Voici maintenant quelques considérations sur la position géographique et l’antiquité de l’Arménie, sur l’idiome de ses habitants et sur leur littérature ancienne. Elles sont d’un Arménien, c’est-à-dire de M. l’abbe Grégoire Kabaragy, garabed, collègue de M. Bore à l’académie Arménienne de Venise, et auteur de la traduction française de l’histoire du $oulèvement de l’Arménie au cinquième siecle ; traduction suivie de notes et publiée à Paris en 1844. M. Kabaragy s’exprime dans les termes qui suivent :
Moïse, l’historien le plus ancien, dans ce code des lois divines et humaines, morales et politiques, dans la Genèse (Genèse 2), fait la description d’une terre située vers l’orient (par rapport à la Palestine), où prenaient naissance quatre grands fleuves qui arrosaient dans leur cours des contrées lointaines. Près de la source de ces fleuves était un jardin délicieux, paradis terrestre, nommé Éden, que Dieu avait préparé pour le premier homme, et où il le plaça.
Un coup-d’œil sur le point du globe terrestre où ces quatre fleuves prennent naissance nous suffira pour reconnaître d’une manière positive l’endroit où était situé l’Éden.

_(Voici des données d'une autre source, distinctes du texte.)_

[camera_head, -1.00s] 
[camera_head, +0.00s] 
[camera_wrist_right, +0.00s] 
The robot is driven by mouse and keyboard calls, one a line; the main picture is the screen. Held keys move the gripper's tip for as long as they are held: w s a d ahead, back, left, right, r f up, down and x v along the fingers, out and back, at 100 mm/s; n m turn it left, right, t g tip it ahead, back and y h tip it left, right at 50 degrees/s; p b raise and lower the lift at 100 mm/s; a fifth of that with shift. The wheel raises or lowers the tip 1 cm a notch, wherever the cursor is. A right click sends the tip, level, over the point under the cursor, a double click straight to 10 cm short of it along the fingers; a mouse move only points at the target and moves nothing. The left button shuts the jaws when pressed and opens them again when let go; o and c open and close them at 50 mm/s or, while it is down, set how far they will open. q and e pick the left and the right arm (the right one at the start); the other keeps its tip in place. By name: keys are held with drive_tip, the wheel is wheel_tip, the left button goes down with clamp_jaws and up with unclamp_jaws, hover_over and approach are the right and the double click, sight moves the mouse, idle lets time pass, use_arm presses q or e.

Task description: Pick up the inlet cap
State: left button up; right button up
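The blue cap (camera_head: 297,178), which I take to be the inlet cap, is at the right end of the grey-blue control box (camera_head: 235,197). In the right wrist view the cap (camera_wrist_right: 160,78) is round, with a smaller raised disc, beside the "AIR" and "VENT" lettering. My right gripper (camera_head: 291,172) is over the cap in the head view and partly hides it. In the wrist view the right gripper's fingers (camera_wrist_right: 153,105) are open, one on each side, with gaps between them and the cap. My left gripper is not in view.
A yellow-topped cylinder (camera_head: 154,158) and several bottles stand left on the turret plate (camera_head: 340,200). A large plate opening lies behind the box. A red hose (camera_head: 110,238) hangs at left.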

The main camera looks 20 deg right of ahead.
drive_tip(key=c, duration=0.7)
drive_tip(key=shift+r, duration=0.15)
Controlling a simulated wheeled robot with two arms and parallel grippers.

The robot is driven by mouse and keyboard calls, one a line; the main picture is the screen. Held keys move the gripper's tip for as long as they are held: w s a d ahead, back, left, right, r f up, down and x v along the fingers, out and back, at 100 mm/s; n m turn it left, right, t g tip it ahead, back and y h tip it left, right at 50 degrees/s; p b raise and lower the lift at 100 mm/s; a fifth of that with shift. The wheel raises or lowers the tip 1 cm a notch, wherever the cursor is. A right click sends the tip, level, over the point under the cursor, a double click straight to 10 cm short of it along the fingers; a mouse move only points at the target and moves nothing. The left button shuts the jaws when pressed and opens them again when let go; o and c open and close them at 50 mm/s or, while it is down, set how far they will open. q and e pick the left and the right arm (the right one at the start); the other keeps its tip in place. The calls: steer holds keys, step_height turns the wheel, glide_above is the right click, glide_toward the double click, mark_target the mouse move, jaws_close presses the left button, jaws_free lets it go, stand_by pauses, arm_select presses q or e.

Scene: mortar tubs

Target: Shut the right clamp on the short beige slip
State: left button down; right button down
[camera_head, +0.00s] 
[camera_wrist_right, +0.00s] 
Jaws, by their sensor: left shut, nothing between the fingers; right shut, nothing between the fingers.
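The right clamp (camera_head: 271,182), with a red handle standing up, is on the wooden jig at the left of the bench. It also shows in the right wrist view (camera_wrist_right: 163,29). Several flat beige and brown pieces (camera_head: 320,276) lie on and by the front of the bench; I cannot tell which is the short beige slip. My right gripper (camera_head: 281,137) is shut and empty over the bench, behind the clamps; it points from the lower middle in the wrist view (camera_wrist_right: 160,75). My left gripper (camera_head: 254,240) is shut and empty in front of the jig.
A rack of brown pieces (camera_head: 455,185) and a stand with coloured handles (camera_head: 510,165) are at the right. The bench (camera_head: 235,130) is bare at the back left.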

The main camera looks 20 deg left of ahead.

La Genèse donne à ces grands courants d’eau les noms de Efrad, Dicrise, Guihon et Picon. Les deux premiers, on le sait, coulent en Asie et prennent leur source en Arménie. Quant aux deux derniers, nous n’hésitons pas à dire que leurs noms, comme tant d’autres ont été défigurés par la manière différente d’écrire et de prononcer des Égyptiens et des Hébreux, et que ce sont le Cyrus et l’Araxe (en Arménien Gour et Ierazkhe), qui sont aussi de grandes rivières comme les deux premiers, et qui ont aussi leur source en Arménie. Ainsi le Gour n’est autre que le Guihon des Hébreux. Quant au fleuve Araxe, son nom est entièrement méconnaissable. Toutefois nous avons contre nous on apparence une description du cours de ces fleuves, par le pays de Hévila et d’Éthiopie, et l’on trouve, dit-on, dans leur lit, de l’or et des pierres précieuses. Ce sont là des points enveloppés d’obscurité que les savants naturalistes cherchent à éclaircir et qui se rencontrent souvent chez les anciens historiens.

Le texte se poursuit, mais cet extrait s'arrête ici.